When talking about wine, we can focus on different aspects. Without a doubt, it is one of the most noble and enjoyable drinks, and at the same time a great bridge to engage in conversation, whether at a party, a gathering of friends, or a romantic date. Everything is usually better when we have a glass of wine in our hands. Even the worst of days can end in the best way if we uncork that bottle that we had reserved for a great occasion, but that we decided instead to make it the closure of a hectic day.

Of all the qualities that wine has, there is one that attracts my attention the most, and that is the possibility it gives us to train our sense of smell. Or, on the contrary, the possibility that it offers us to bring to our sleeping memory, a particular aroma that we have not felt for a long time, and that thanks to wine we can evoke.

But how do we train our sense of smell? Although it’s never too late to start, in my case I think it’s important that I’ve always been interested in smelling the things around me. Since I was very young, I can accompany my memories with their respective smells. From that rubber life preserver that the Three Kings brought me when I was four years old, to that syrup I used to take against my tonsils, to the apple cake that my mother used to make on rainy afternoons. Smells, scents, perfumes, fragrances. There are many ways of naming the same thing, which is nothing more or less than living a moment again (happy and not so happy) just by closing your eyes and feeling “that” smell that accompanied you.

If any wine lover is reading this, know that it is never too late to start training your nose. And that, precisely, he can do it at home, with little daily exercises. Because that olfactory library that all of us human beings build and train every day, consciously or unconsciously, is what helps us to be able to better describe the wines we drink.

When I studied professional wine tasting, one of the first exercises we did was to describe the aroma in 10 containers. The keys were two: the inhalations inside the container had to be brief, so as not to fatigue our nose with the same aroma, and it was totally forbidden to look inside the bottle to see its contents, since our brain had to try to evoke that aroma on its own, without any visual aid.

This same exercise can be carried out at home: In 10 small, opaque containers (such as the little glasses used for children’s birthdays) we can put 10 samples of things we find in our kitchen or fridge. For example: butter (or a soft cheese), citrus peel, coffee (in grains or ground), nuts or almonds, cubes of tomatoes, dried fruits (for example plum or apricot), oregano, rosemary, peppercorns, red fruits (if it is strawberry or raspberry season), much better), honey, jam, sweet butter biscuits in pieces, tea in threads, peas, peppers (green and red), pineapple pieces, shredded coconut, cocoa powder or chocolate pieces, fresh yeast; among many other possibilities.

All these aromas, to a greater or lesser intensity, can be present in many varieties of wine. Some of them will be associated to the type of grape used, others to the terroir from which they come, others to the winemaking process, and others to the time of aging or evolution of the wine in the bottle through time (known as “bouquet”).

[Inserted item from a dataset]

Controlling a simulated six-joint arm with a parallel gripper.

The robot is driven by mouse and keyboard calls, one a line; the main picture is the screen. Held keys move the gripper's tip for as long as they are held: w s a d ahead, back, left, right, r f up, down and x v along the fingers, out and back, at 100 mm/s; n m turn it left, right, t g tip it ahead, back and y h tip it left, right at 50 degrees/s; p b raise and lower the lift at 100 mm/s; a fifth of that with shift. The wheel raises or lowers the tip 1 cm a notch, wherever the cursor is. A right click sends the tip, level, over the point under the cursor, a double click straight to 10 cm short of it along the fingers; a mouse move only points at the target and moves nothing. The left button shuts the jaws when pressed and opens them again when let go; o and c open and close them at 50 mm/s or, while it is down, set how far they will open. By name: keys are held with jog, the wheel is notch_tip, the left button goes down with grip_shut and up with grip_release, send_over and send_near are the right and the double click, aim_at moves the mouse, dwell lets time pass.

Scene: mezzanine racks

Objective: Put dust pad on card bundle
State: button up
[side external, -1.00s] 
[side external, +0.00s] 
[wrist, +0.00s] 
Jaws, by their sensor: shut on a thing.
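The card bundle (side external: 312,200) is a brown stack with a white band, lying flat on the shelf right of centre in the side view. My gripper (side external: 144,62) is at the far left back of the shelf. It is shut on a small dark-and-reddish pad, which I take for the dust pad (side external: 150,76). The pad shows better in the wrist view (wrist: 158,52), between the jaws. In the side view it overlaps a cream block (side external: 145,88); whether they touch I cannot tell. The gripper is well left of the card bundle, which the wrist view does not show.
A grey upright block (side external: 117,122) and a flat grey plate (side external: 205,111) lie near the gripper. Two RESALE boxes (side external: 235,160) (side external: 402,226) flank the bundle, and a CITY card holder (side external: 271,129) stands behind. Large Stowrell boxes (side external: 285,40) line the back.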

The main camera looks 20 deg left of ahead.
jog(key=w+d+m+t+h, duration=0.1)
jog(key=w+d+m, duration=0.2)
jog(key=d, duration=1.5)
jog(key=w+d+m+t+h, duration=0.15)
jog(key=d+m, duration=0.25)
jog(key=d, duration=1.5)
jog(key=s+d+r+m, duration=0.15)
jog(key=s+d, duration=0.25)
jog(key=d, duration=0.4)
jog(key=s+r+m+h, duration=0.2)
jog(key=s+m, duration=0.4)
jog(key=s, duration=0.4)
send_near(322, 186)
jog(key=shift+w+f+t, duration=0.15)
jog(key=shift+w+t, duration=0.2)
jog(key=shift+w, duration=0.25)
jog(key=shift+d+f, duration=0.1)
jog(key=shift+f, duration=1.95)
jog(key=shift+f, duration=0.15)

It is important not to exaggerate the amount of material that is placed in each glass, in order to allow the remaining air to transport the aromas to our nose. It is also necessary to keep these little glasses covered, and to uncover them briefly just to inhale the aroma.

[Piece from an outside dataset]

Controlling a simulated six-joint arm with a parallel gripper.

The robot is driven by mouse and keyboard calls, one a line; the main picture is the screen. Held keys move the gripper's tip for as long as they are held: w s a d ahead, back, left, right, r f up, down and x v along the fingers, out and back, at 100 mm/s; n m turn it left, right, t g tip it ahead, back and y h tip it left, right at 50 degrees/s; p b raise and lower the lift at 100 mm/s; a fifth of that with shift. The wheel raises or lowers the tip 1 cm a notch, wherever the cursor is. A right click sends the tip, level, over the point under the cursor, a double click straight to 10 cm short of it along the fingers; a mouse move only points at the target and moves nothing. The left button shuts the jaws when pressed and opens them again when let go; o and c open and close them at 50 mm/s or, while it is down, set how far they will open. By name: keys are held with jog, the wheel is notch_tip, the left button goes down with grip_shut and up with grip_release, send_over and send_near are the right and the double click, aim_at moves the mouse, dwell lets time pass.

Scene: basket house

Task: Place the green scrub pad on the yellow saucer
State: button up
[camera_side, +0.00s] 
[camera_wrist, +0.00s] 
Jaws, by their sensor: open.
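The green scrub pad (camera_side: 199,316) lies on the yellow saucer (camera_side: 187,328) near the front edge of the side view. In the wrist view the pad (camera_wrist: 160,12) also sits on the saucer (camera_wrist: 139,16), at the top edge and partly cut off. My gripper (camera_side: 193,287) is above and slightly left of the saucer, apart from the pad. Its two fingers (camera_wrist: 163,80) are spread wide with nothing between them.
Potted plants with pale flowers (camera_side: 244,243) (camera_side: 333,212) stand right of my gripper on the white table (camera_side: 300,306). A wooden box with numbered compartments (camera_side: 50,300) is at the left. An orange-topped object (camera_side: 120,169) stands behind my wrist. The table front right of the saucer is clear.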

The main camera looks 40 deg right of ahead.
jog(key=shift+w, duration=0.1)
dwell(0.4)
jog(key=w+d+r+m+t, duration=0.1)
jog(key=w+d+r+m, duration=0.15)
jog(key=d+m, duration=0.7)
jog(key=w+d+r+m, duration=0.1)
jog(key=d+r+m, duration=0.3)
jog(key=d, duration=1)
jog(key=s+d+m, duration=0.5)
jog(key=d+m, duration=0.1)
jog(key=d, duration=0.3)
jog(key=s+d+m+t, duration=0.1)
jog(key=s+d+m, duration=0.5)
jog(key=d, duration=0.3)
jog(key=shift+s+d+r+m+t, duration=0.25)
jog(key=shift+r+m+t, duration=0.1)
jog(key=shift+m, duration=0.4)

It is important that, once the samples have been prepared, the containers are disorganised to avoid knowing what is inside each one.

When we have arranged the 10 containers on the table, we assign a number to each one, and we write down on a piece of paper what our perception is in each case. Once the 10 aromas have been noted down, we uncover the containers in order to corroborate the results.

Of course, doing this exercise with other people will not only make it more fun, but will also show us how subjective our perception of the same aroma can be. For example, one of us may determine that sample #3 is “lemon”, while the other says that the same sample is “ginger” or, closer to the lemon, “orange”. Or simply, one of us may identify “citrus”, but without specifying which one. We do not all have the same ability to smell, but it is possible for us to associate a certain smell with a “family of aromas”. Far from being discouraging, this should be an excellent start to describe a wine. In a first approach to the world of wine tasting, it does not matter so much if we can distinguish between the aroma of lemon peel from that of the nose or grapefruit, but if we can perceive that aroma as “fruity”, and more specifically as “citrus”, we will have already taken a big step.

Naturally, there are other more complex tools to train a taster’s nose. I use the aroma set of “Le nez du vin” and I find it very interesting. Although the aromas selected in that set are more associated with the profile of French wine, it is very useful for me.

In any case, there is no need to spend money on a set of this type when it comes to exercising our sense of smell. Little by little, if we are curious and smell the world around us, we will be able to discover those smells inside our glass, and that will make our experience when drinking a wine much more interesting. Simply, when we describe that wine, we will be associating its aromas with everything that our brain has collected over the years. And I think that is the most fascinating part of the drinking experience: wine can be a fragment of our own memory in a glass, and a wonderful bridge to put it into words.